For the Philippines, in just 100 years after Legazpi arrived in Cebu in 1565, most of the native elite in the Visayas and Luzon had been co-opted by the Spanish authorities into subsuming their domains to the yoke of colonialism, giving them privileges that resulted in the first evidences of collaboration in exchange for privileges and favors among our ancestors.

But that does not mean that their followers necessarily submitted meekly. Even as everyone converted to Christianity, folk or nativist adaptations of Catholic practices also ensued in the Philippines as much as in, say, Mexico. Our ancestors merely replaced their idols with Christian equivalents but the way they practiced their faith took on a kind of duality: native gods taking on the face of Catholic saints but still treated in the same manner as before. Revolts were also a constant feature of the colonial landscape as much as the unending and tragically brutal slave raids from Mindanao.

The list can go on and on. But all is now water beyond the bridge. Spain apologized decades ago to the Philippines for executing our national hero, Jose Rizal. The once-mighty Spanish empire is long gone, reduced to the point that even one of its home provinces, Cataluña, wants to separate from it.

Indeed, if one were to look at all the negative things the Spaniards did to this country—and if one experiences what I personally underwent while applying for a visa to that country three years ago—I would be the first to assail any celebration of Magellan’s arrival in 1521.

But we cannot deny history. Historians, for example, will tell you that had Spain not conquered the Philippines, the Portuguese would have done so as in fact this was within their sphere of influence in the Treaty of Tordesillas, which divided the new world between Spain and Portugal. Historians also aver that had the Spaniards not arrived, the rest of the archipelago would have been completely Islamized within 100 years from then on.

I have nothing against Islam or the Portuguese but what I am trying to say is that the reality that Magellan came here amidst a European race for spices and gold has happened. Equally important, it was here that he met an ignominious end in that fateful battle at what the Spaniards call Punta Engaño (Deception Point) in Mactan, an allusion to their master being deceived when in fact it was the other way around.

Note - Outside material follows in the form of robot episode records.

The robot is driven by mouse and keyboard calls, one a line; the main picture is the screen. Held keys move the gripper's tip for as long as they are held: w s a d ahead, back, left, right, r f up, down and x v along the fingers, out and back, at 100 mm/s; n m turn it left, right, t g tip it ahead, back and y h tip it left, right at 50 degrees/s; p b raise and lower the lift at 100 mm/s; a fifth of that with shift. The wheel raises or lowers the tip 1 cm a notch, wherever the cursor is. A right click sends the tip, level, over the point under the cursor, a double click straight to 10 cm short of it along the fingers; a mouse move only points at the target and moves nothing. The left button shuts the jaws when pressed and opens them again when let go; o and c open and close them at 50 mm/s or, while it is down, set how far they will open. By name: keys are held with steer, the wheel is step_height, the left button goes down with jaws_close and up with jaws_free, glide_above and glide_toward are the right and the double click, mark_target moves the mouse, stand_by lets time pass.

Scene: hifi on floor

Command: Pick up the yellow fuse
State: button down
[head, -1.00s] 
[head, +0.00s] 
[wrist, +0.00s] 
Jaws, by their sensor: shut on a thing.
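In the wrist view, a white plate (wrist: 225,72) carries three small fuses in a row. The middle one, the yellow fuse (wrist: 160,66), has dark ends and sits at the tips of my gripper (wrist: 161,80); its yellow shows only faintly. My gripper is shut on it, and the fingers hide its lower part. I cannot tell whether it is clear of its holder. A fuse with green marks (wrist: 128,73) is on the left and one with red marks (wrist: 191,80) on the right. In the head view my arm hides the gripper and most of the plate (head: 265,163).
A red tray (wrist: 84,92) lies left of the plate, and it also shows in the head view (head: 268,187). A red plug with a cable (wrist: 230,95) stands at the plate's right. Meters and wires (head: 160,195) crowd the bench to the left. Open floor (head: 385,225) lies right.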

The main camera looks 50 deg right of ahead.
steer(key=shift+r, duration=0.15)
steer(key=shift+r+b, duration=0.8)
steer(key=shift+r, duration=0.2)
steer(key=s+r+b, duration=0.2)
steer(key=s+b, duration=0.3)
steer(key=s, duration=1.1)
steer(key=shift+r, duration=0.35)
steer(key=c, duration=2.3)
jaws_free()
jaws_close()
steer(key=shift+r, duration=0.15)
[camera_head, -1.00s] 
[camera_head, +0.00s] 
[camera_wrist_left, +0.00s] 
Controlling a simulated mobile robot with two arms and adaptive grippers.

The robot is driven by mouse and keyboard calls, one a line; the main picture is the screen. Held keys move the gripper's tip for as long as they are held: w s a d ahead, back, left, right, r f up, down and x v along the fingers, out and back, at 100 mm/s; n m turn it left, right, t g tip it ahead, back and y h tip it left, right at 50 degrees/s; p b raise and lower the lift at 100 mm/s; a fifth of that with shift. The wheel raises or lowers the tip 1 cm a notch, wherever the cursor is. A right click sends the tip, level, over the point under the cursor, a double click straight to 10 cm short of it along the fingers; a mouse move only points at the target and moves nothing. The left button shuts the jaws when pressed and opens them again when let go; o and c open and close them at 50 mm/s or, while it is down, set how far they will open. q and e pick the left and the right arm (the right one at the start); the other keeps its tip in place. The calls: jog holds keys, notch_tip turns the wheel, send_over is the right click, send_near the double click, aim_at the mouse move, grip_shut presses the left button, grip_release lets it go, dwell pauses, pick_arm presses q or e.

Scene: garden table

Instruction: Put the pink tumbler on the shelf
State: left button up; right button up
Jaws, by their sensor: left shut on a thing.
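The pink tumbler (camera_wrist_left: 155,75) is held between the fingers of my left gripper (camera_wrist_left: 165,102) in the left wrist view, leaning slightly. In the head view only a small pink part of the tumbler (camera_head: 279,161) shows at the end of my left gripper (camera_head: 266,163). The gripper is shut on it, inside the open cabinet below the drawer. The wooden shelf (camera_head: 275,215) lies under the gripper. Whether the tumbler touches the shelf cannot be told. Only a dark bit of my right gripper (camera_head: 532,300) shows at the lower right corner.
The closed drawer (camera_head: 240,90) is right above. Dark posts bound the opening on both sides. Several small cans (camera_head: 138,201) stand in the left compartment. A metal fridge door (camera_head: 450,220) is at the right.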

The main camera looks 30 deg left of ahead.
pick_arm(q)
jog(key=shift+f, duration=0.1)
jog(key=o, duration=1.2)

President Duterte may have expressed his desire not to participate in any celebration about the arrival of Christianity in the Philippines, but he has not said he will not join any other celebrations related to 1521. The fact that Lapulapu and his people bravely defended their domain against Magellan and 50 of his men that fateful morning of April 27, 1521, is one pivotal event that we should never forget.

Let the Quincentennial therefore be a time for remembering, for commemorating, especially if we hate the idea of celebrating it.